The exhibition included some of the work of the world’s
finest photographers to have worked for the magazine – Don McCullin, David
Bailey, Eve Arnold and Uli Weber to name a few.
Overall I found the exhibition very interesting as it was
less a trip down memory lane than a history lesson. I found myself recalling events I had
forgotten had occurred and asking myself was it really that long ago since such
an event occurred. With a good mix of good
photojournalism covering the landing on the moon, the Iraq war, and the fall of
Gadaffi to the rise of the Pop Princess Kylie Minogue and Prince Charles and
Diana, the images provided a balanced picture of life in the last 50
years.
Uli Weber's image of Kylie Minogue
The picture that will stay in my memory for years to come
will be of Jose Pequerio an Iraqi veteran who lost 40% of his brain in a
grenade attack. The photographer is
Eugene Richards and the image is taken from his series War is Personal. It is both shocking and thought provoking. It depicts sadness and hope, the human being’s
ability to survive and the power of a mother’s love.
The work of Eugene Richards
There were some
drawbacks though. The project rooms were
pretty small and had a lot of images crammed in which would be fine when the
gallery was quite. However I went on the
last Saturday of the exhibition (they’ve since extended it) and it was
packed. This made navigating the rooms
extremely difficult and left me wishing I was taller to be able to see over the
sea of people and getting a better view.
Perhaps the longer captions for the images further delayed the flow of people.
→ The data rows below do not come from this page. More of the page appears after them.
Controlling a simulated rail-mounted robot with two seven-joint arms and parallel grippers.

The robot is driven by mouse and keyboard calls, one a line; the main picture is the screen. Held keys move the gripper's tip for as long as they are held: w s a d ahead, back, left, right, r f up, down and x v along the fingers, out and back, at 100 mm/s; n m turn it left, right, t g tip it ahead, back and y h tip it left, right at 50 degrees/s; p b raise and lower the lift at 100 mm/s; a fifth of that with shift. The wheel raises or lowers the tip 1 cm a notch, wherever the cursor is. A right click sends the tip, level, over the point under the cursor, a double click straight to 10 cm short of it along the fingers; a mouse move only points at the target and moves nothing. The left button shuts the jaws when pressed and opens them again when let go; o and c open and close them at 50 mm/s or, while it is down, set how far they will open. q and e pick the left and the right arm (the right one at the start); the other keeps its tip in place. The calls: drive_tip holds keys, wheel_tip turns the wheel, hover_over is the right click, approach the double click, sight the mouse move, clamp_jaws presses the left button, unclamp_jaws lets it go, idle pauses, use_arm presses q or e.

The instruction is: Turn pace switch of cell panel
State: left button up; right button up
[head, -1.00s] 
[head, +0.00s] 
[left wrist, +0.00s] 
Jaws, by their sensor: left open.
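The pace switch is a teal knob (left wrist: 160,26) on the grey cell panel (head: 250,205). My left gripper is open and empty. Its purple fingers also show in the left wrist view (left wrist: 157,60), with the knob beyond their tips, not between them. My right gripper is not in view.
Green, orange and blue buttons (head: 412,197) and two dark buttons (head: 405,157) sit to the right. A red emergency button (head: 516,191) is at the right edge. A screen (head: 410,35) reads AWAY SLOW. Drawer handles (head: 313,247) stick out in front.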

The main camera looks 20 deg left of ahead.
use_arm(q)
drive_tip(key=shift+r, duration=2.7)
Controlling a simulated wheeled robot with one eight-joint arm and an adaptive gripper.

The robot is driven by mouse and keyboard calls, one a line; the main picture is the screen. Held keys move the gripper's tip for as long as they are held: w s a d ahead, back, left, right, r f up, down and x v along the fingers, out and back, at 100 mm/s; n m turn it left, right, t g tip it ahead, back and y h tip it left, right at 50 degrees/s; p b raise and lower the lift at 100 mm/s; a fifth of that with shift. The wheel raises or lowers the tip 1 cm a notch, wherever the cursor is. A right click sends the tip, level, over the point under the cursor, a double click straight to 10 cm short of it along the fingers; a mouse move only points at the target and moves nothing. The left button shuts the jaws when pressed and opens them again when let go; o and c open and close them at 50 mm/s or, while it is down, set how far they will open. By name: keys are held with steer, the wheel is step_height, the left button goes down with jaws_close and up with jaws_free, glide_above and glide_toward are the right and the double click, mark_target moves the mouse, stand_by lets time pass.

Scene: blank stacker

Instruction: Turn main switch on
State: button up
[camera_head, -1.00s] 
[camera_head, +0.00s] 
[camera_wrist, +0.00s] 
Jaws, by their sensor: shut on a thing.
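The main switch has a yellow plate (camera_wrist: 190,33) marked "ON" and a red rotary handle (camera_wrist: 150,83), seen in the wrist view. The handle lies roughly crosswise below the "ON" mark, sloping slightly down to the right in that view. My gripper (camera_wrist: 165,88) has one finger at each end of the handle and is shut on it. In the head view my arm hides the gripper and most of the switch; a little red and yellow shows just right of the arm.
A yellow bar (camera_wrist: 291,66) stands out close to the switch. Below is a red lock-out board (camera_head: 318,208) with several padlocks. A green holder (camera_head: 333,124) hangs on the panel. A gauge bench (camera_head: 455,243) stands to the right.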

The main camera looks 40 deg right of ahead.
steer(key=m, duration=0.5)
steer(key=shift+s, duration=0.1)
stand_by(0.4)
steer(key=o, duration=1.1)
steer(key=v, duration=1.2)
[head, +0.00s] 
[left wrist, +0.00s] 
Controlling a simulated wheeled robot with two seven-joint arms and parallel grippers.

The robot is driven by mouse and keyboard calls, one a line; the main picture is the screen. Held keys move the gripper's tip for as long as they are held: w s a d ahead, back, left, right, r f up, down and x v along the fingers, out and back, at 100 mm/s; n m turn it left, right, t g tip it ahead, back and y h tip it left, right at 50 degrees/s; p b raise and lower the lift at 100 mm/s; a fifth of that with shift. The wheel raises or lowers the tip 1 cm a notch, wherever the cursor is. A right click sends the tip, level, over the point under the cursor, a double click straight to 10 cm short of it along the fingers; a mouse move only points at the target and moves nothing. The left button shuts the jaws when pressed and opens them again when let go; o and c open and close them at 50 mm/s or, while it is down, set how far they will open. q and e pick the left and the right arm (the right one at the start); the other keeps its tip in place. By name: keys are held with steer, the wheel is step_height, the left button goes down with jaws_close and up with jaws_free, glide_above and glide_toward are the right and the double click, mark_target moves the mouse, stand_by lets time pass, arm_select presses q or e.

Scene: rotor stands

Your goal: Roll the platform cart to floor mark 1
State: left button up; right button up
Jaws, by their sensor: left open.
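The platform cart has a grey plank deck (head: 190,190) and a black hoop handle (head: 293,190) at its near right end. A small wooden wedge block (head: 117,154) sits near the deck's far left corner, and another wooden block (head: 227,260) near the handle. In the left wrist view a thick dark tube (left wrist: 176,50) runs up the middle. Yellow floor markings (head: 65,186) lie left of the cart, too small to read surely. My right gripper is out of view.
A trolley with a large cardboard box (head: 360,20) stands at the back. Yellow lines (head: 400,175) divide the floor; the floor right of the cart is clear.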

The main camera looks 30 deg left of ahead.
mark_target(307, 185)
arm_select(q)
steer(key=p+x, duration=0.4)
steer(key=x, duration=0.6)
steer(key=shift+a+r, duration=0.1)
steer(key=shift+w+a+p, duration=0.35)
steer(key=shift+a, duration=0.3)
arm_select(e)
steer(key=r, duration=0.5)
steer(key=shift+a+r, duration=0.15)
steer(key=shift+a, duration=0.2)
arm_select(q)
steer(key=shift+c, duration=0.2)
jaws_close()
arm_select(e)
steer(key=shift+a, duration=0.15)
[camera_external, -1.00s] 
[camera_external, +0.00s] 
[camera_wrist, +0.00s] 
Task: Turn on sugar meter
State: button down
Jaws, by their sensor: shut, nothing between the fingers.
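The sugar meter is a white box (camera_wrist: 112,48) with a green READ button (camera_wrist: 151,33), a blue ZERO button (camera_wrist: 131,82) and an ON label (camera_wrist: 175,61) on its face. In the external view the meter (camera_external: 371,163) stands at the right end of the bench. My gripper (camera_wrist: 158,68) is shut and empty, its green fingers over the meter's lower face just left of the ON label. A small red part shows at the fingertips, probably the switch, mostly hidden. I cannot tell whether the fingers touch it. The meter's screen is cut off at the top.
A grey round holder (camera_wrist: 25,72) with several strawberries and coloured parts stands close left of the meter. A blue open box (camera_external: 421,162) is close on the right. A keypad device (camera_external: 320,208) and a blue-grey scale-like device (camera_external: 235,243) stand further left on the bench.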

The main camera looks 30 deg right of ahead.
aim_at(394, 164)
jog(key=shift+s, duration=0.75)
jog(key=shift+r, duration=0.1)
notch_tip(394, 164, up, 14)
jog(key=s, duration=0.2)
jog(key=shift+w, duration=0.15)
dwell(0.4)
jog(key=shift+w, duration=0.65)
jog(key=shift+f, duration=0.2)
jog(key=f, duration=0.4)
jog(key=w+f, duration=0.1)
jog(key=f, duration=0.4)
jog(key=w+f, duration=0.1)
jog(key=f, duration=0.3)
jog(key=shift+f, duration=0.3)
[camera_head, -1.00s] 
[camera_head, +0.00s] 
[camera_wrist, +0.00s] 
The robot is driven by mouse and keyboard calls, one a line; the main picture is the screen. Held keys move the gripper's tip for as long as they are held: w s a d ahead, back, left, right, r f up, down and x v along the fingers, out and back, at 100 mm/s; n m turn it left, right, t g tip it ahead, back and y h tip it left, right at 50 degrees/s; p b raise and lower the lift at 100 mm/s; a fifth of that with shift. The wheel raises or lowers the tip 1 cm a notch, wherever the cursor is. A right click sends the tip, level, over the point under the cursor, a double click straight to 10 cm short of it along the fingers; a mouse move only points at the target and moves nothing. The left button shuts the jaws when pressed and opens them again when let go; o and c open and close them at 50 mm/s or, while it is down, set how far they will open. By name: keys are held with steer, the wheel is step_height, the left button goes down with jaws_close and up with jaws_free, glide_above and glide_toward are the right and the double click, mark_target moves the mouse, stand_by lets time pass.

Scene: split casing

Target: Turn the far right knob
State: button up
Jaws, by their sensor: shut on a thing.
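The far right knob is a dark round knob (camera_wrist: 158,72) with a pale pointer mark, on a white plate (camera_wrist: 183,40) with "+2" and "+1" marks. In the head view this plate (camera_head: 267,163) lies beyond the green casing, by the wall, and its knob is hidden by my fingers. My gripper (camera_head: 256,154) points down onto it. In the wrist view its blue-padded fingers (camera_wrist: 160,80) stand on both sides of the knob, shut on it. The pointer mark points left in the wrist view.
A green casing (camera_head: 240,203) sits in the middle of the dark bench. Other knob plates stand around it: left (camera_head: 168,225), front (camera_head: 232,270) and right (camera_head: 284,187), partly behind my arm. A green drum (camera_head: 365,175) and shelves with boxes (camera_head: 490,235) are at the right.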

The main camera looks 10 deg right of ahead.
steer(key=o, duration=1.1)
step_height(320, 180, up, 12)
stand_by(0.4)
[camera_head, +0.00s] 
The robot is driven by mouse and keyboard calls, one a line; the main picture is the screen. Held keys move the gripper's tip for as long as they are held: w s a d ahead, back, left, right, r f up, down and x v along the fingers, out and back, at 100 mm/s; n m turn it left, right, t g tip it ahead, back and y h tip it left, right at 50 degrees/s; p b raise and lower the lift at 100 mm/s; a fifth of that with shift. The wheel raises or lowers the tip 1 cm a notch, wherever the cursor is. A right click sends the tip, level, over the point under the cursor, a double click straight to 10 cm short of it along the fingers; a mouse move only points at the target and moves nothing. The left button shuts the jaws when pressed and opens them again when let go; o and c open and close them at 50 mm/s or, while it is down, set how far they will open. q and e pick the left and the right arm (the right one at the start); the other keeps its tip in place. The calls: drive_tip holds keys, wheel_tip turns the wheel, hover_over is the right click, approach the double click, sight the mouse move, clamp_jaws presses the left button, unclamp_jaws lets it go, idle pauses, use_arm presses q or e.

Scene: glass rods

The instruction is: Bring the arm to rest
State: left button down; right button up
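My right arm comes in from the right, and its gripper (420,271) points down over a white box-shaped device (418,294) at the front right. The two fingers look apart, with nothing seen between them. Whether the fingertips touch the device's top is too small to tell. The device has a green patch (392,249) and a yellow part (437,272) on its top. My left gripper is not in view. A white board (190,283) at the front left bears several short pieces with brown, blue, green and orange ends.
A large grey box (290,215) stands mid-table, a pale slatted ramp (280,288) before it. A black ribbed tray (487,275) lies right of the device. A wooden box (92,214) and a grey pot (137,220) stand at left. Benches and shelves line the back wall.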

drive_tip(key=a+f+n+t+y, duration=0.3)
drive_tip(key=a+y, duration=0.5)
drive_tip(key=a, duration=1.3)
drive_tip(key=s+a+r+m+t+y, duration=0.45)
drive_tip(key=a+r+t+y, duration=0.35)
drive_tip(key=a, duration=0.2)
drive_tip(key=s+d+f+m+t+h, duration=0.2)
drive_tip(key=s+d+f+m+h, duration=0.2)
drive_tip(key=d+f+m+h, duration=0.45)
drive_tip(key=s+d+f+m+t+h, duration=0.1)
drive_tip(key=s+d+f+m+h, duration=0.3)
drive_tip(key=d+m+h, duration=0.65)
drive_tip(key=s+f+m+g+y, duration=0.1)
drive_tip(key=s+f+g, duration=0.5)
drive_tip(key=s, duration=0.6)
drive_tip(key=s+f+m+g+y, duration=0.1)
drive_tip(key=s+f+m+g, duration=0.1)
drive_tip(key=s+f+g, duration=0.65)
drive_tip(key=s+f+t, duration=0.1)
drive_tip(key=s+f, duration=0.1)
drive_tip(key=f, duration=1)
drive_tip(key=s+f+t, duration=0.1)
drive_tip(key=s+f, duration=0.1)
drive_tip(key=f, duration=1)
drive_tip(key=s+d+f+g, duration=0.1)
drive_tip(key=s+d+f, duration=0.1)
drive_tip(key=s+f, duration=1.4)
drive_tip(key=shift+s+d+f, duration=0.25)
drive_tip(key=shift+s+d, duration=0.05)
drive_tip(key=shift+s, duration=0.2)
The combining of image and text in this exhibition provided the viewer with a greater insight into the work on display. The use of a caption which was printed as a header in bold acted as a teaser to encourage the viewer to read the text below it - some 100-200 words - depending on the piece displayed. This accentuated the picture narrative style which is something I hadn't experienced in an exhibition before.
On the plus side, it gave me some food for thought and a
good introduction to an iconic magazine.